- **WORK TO COMPLETE**
Set out each line from the following listing that includes the word "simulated".

- **INPUT ROWS**

= = = =

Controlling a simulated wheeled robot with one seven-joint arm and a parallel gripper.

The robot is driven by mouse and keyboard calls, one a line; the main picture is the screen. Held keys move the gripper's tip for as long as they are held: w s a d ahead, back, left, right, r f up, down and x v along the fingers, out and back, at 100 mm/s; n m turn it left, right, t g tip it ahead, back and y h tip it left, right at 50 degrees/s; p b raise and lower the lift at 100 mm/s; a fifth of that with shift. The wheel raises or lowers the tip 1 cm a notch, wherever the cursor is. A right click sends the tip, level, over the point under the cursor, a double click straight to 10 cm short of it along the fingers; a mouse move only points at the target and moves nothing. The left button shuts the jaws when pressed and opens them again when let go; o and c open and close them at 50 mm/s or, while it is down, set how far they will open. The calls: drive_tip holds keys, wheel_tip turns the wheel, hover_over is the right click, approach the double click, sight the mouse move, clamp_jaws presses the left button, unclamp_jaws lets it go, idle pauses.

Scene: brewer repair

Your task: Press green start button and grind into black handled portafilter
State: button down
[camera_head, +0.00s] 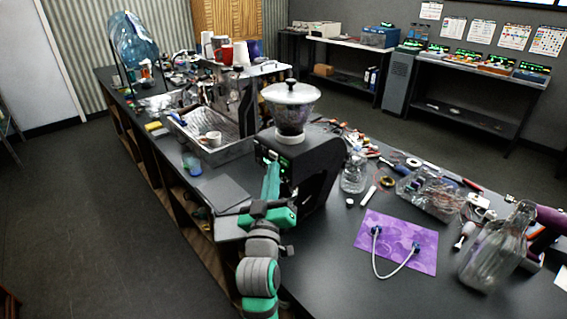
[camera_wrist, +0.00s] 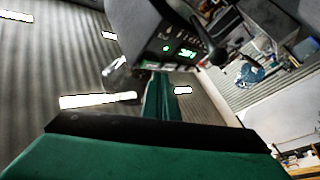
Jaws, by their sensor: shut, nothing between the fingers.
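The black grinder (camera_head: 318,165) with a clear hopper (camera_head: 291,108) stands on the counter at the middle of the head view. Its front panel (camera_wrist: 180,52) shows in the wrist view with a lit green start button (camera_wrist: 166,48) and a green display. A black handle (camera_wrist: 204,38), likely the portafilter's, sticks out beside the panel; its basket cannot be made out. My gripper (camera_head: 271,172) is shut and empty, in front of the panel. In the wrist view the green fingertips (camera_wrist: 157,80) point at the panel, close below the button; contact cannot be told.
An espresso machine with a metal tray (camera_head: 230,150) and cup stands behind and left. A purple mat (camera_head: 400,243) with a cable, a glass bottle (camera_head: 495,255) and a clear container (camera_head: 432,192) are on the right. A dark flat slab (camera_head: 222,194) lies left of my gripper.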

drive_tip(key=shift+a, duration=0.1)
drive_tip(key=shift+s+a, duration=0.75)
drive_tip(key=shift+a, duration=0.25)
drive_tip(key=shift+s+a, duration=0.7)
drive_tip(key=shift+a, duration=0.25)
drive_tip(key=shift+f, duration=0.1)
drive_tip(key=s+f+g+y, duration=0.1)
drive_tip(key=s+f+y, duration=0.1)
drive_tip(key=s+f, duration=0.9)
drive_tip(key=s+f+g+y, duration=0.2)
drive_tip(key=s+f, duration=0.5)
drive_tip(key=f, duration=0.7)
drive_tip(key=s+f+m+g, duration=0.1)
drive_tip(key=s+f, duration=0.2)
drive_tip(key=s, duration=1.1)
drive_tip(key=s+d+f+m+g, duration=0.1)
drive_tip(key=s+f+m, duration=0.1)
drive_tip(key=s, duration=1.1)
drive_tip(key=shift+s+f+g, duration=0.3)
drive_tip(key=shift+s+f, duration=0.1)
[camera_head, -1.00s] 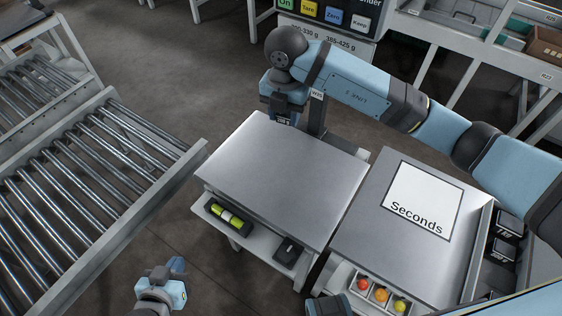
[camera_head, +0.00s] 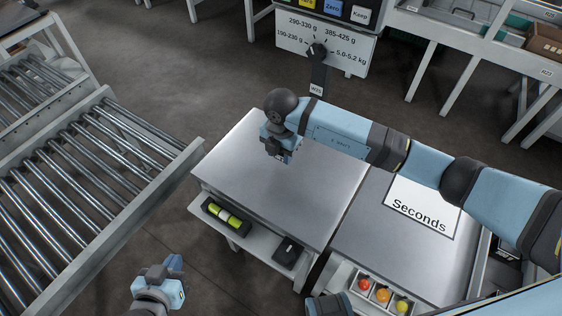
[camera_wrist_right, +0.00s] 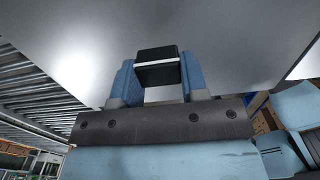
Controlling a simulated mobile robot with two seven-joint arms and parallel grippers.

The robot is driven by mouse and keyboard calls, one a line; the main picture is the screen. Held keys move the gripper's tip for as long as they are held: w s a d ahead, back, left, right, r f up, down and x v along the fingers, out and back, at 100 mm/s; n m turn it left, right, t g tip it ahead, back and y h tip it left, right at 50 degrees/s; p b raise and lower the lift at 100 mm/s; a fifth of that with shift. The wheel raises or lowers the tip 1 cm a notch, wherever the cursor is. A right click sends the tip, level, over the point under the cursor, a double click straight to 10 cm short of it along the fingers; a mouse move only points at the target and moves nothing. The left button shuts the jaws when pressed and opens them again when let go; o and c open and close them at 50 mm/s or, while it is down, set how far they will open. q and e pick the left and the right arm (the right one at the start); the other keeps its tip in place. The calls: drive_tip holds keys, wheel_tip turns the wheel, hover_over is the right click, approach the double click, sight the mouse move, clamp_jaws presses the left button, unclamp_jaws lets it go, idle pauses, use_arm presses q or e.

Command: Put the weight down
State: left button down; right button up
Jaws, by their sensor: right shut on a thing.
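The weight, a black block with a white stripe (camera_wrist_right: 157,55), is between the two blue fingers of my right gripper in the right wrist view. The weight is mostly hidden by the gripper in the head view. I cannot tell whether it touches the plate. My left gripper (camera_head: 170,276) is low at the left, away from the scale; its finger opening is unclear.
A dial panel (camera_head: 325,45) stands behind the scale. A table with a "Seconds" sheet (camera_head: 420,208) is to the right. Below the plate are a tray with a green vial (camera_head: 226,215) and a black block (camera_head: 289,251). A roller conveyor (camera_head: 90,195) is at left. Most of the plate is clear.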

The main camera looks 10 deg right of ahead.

= = = =

- **EXERCISE ANSWER**
Controlling a simulated wheeled robot with one seven-joint arm and a parallel gripper.
Controlling a simulated mobile robot with two seven-joint arms and parallel grippers.

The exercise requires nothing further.